Even Informed, There's Perspective
Even more pronounced was his post citing one Blake Hounshell in the aftermath of last week's events (Sullivan and NIF, all). Titled How the Likud's Agenda Alienates Americans, Jeffrey approvingly cites an item by Hounshell.
Here's Hounshell:
Sullivan's criticism of Israel ought to worry defenders of the Jewish state, then, because he is a bellwether for a broader shift in American media and society that has happened over the last few years. Israel is using up a lot of the goodwill it had built up in the 1990s, when eminent statesmen like Yitzhak Rabin and Shimon Peres made good-faith efforts toward peace with the Palestinians. Since then, the country has been governed by a series of unimaginative right-wing leaders who have pandered constantly to their settler base and chosen to solve political problems through the use of force. Benjamin Netanyahu and his Likud Party may have their fingers on the pulse of their public right now, but their agenda is not one that appeals to most Americans, who strongly support Israel's right to exist but have little interest in underwriting the permanent occupation of the West Bank.
What Israel needs is a leader who will step forward and say, "Here is the way things should look," and then present an outline for the creation of a viable Palestine. The settlers will go nuts, but that's what they do. Hamas will go nuts, because that's what it does. But Hounshell is right: What is needed is a Rabin. I tend to think that Netanyahu has the potential to be this leader. Maybe it's more a hope than a reality at this point, but only someone from the right can bring the majority of Israelis to the painful compromises that are obviously necessary. And, to make the obvious point, one of the reasons this compromise is necessary is because American public opinion is one of Israel's most important battlegrounds.

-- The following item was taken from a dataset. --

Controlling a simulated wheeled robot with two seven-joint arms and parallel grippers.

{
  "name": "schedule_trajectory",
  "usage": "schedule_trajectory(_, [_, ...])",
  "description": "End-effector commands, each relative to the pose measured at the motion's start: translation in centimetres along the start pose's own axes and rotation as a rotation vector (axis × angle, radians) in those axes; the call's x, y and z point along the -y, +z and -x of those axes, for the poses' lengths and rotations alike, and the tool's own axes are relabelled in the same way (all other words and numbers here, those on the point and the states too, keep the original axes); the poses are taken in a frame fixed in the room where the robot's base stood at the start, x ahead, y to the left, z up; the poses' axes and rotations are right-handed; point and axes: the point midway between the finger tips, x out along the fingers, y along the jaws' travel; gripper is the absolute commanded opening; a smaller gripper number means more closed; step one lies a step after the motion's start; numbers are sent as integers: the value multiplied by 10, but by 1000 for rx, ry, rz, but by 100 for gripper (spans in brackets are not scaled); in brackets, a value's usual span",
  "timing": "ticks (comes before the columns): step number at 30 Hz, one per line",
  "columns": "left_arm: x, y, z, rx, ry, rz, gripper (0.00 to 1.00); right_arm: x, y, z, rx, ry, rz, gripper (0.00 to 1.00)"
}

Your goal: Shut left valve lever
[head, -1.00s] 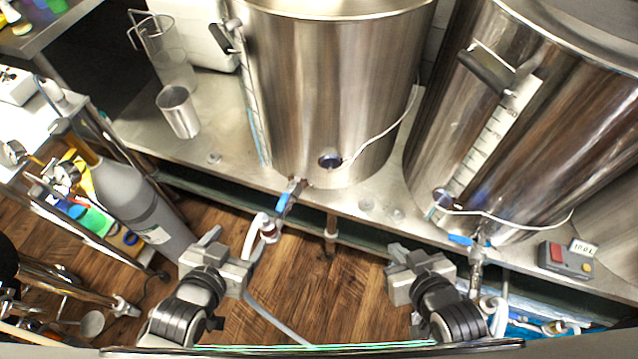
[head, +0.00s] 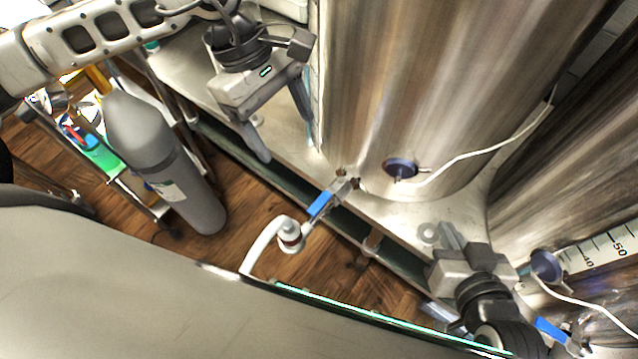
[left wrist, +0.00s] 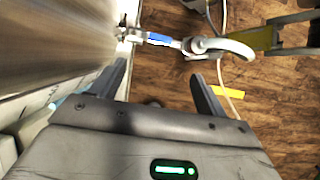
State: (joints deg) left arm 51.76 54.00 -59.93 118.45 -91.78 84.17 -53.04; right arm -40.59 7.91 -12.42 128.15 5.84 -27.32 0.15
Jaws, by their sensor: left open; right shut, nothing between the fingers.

Since Rabin in the 90s, Israel has had the following prime ministers, who had the following take on how the conflict with the Palestinians might be either resolved, or at least managed if resolution is impossible, as most Israelis are convinced, even though this means it's they (and the Palestinians) who aren't going to have peace:
Shimon Peres, 1995-96. Considerably more dovish than Rabin, and elected out of office because he was refusing to recognize that the Palestinians weren't using the same rulebook.
Binyamin Netanyahu, 1996-1999, elected only after changing the Likud's platform to acquiesce in partition as the way to resolve the conflict (i.e repudiating Greater Israel).
Ehud Barak, 1999-2000, elected on the clear platform of negotiating a partition with the Palestinians, he offered to dismantle some 80% of the settlements in the summer of 2000, and was praised for this by Bill Clinton.
Ariel Sharon, 2001-(Dec) 2005, initially elected to defeat the 2nd Intifada, not negotiate with Arafat, in 2005 Sharon unilaterally pulled out of Gaza while dismantling 23 settlements, then split the Likud and set up Kadima so as to continue the partition on the West Bank.
Ehud Olmert, 2006-2009, Olmert was elected in 2006 on an explicit promise to disband settlements and evacuate Israel from most of the West Bank, even if the Palestinians wouldn't give peace in return. This intention was derailed by the 2nd Lebanon war, yet by September 2008 Olmert was offering the Palestinians more than they had ever been offered, including an effective 100% of the West Bank or adjacent areas and partition of Jerusalem.
2009-- Binyamin Netanyahu indeed doesn't look like your run-of-the-mill NIF activist, yet he has openly accepted partition as the way to reach a two-state solution.
The way I see it, Mr. Hounshell, you've got the Israeli electorate exactly wrong; meanwhile, Jeffrey is suggesting an Israeli leader do what almost all of their elected leaders of the past decade-plus have already done. Moreover, they've been repeatedly endorsed in doing so by the electorate.
Things look different from Jerusalem, you see.
On a resigned note: if Hounshell and Goldberg are right that the differing perspectives are eroding American support for Israel, it looks like Israel will have to figure out ways of replacing the eroding support. Given that we're already doing what they say we must do, and it's not being seen.